## Data provided:
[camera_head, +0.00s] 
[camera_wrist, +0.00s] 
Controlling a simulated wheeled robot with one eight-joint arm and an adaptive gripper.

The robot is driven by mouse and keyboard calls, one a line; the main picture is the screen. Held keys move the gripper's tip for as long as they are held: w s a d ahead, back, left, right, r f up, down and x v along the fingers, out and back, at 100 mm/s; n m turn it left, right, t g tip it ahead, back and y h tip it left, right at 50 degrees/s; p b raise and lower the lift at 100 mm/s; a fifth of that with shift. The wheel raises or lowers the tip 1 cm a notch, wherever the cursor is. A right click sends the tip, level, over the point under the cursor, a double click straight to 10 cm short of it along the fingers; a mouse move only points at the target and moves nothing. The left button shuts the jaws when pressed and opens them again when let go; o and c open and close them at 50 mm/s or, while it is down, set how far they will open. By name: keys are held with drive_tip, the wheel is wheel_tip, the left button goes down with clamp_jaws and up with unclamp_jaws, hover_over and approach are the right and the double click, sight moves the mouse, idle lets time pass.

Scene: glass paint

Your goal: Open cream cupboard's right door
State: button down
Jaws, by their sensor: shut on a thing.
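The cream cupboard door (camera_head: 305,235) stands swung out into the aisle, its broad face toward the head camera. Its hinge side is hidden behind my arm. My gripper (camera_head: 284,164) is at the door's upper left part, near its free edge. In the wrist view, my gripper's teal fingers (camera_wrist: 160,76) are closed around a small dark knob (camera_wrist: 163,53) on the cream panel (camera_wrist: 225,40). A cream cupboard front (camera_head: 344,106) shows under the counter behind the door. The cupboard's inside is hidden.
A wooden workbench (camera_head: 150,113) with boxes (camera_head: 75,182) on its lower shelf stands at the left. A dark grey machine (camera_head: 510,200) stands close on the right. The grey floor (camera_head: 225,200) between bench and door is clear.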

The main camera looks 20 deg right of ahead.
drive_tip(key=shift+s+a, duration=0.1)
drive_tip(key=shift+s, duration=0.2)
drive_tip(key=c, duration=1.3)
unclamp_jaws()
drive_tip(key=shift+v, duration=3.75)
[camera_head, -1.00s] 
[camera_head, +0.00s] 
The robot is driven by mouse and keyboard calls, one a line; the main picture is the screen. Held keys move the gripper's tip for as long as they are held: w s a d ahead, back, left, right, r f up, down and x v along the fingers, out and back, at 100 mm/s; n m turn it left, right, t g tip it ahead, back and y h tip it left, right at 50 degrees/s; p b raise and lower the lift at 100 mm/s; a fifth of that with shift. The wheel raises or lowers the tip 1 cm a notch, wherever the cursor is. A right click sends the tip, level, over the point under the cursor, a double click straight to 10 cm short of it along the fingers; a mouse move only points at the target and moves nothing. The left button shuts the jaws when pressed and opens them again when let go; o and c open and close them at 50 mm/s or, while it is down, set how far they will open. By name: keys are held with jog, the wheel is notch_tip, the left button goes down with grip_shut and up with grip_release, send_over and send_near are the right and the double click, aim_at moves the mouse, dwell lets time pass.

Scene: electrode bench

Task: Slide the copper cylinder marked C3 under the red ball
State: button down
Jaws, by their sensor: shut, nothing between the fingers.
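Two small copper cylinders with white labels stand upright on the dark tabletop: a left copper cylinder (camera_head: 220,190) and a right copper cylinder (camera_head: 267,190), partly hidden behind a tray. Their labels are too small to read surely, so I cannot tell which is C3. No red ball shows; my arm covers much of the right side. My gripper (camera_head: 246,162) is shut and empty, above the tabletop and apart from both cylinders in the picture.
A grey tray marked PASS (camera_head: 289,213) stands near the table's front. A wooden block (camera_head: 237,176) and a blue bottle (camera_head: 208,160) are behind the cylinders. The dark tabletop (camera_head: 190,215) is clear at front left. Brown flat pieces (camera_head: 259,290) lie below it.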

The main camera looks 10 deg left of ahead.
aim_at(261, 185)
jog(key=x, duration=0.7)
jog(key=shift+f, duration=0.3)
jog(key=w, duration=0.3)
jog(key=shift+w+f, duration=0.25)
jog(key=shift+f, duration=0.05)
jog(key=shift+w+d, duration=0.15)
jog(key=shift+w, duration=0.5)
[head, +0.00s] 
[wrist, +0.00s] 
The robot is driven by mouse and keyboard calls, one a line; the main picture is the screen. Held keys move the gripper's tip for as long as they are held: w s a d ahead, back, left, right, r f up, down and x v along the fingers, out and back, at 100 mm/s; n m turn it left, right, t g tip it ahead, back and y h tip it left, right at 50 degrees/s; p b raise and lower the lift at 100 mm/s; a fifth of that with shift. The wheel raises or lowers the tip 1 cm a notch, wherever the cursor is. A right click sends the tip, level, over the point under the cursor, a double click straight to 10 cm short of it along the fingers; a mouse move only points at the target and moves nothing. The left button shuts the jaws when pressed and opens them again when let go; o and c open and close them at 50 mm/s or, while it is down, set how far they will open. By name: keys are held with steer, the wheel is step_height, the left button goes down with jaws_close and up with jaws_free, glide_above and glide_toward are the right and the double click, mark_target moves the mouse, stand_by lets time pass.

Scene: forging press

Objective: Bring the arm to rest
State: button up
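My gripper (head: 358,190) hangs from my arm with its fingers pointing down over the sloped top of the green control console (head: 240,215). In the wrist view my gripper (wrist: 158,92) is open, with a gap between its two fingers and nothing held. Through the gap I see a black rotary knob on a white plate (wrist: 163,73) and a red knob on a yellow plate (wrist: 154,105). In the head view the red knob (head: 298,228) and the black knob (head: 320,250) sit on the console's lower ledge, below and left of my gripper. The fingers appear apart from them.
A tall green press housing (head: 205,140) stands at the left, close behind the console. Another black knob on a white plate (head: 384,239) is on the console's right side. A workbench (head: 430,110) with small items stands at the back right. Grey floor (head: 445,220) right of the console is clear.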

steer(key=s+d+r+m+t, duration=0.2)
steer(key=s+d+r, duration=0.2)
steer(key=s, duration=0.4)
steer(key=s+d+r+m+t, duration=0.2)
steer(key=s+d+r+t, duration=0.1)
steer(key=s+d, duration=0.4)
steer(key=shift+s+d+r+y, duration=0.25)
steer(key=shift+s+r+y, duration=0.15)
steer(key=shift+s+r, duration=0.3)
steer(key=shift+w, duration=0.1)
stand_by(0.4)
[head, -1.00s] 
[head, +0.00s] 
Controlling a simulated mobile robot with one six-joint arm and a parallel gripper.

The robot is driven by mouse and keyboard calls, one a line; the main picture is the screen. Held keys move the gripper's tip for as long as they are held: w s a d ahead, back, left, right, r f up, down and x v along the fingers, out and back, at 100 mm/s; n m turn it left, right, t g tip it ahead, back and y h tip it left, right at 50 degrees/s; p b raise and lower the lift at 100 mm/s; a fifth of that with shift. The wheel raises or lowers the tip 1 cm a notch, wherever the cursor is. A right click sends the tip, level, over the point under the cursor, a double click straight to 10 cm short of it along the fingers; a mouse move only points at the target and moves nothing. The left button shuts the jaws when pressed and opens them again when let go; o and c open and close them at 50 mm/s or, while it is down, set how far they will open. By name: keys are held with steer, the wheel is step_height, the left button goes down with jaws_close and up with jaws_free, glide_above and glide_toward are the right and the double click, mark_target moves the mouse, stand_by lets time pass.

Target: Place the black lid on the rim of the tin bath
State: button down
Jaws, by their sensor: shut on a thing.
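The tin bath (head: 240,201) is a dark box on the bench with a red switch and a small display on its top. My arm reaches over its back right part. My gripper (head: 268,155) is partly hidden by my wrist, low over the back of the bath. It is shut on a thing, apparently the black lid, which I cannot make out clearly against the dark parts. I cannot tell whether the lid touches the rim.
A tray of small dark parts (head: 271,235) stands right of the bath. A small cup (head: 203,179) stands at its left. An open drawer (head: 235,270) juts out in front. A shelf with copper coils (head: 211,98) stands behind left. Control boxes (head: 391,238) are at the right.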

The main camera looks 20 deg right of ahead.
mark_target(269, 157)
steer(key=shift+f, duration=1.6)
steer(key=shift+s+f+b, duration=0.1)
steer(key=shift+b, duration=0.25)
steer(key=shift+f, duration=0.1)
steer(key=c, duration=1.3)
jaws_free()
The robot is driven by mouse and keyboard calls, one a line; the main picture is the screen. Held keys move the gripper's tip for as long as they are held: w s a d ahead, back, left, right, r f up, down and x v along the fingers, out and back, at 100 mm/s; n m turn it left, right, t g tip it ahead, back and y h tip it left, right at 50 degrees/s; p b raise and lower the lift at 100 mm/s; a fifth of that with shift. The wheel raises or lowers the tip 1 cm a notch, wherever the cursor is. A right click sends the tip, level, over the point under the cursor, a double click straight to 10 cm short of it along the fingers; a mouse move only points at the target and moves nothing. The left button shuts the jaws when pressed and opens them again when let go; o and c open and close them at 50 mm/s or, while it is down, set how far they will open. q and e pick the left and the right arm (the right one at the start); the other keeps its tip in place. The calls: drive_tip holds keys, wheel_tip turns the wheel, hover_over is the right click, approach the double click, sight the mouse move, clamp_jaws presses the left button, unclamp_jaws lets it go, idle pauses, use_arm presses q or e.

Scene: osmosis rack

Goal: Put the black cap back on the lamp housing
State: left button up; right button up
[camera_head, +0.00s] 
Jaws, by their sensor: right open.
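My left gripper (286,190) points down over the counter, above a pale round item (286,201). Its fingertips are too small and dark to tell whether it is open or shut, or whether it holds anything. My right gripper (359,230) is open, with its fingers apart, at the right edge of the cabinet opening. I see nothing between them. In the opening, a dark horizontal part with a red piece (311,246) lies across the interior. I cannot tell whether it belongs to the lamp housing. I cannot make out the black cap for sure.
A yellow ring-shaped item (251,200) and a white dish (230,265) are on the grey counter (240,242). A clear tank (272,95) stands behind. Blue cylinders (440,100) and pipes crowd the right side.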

## Work to complete:
Extract exactly and only the lines above from the line containing "Jaws, by their sensor: shut, nothing" through the line containing "Objective: Bring the arm to rest", both end lines included.

## Full solution:
Jaws, by their sensor: shut, nothing between the fingers.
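Two small copper cylinders with white labels stand upright on the dark tabletop: a left copper cylinder (camera_head: 220,190) and a right copper cylinder (camera_head: 267,190), partly hidden behind a tray. Their labels are too small to read surely, so I cannot tell which is C3. No red ball shows; my arm covers much of the right side. My gripper (camera_head: 246,162) is shut and empty, above the tabletop and apart from both cylinders in the picture.
A grey tray marked PASS (camera_head: 289,213) stands near the table's front. A wooden block (camera_head: 237,176) and a blue bottle (camera_head: 208,160) are behind the cylinders. The dark tabletop (camera_head: 190,215) is clear at front left. Brown flat pieces (camera_head: 259,290) lie below it.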

The main camera looks 10 deg left of ahead.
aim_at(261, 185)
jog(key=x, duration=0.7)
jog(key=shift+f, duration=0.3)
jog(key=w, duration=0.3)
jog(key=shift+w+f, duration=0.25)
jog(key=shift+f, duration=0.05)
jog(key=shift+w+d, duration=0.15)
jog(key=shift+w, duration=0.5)
[head, +0.00s] 
[wrist, +0.00s] 
The robot is driven by mouse and keyboard calls, one a line; the main picture is the screen. Held keys move the gripper's tip for as long as they are held: w s a d ahead, back, left, right, r f up, down and x v along the fingers, out and back, at 100 mm/s; n m turn it left, right, t g tip it ahead, back and y h tip it left, right at 50 degrees/s; p b raise and lower the lift at 100 mm/s; a fifth of that with shift. The wheel raises or lowers the tip 1 cm a notch, wherever the cursor is. A right click sends the tip, level, over the point under the cursor, a double click straight to 10 cm short of it along the fingers; a mouse move only points at the target and moves nothing. The left button shuts the jaws when pressed and opens them again when let go; o and c open and close them at 50 mm/s or, while it is down, set how far they will open. By name: keys are held with steer, the wheel is step_height, the left button goes down with jaws_close and up with jaws_free, glide_above and glide_toward are the right and the double click, mark_target moves the mouse, stand_by lets time pass.

Scene: forging press

Objective: Bring the arm to rest

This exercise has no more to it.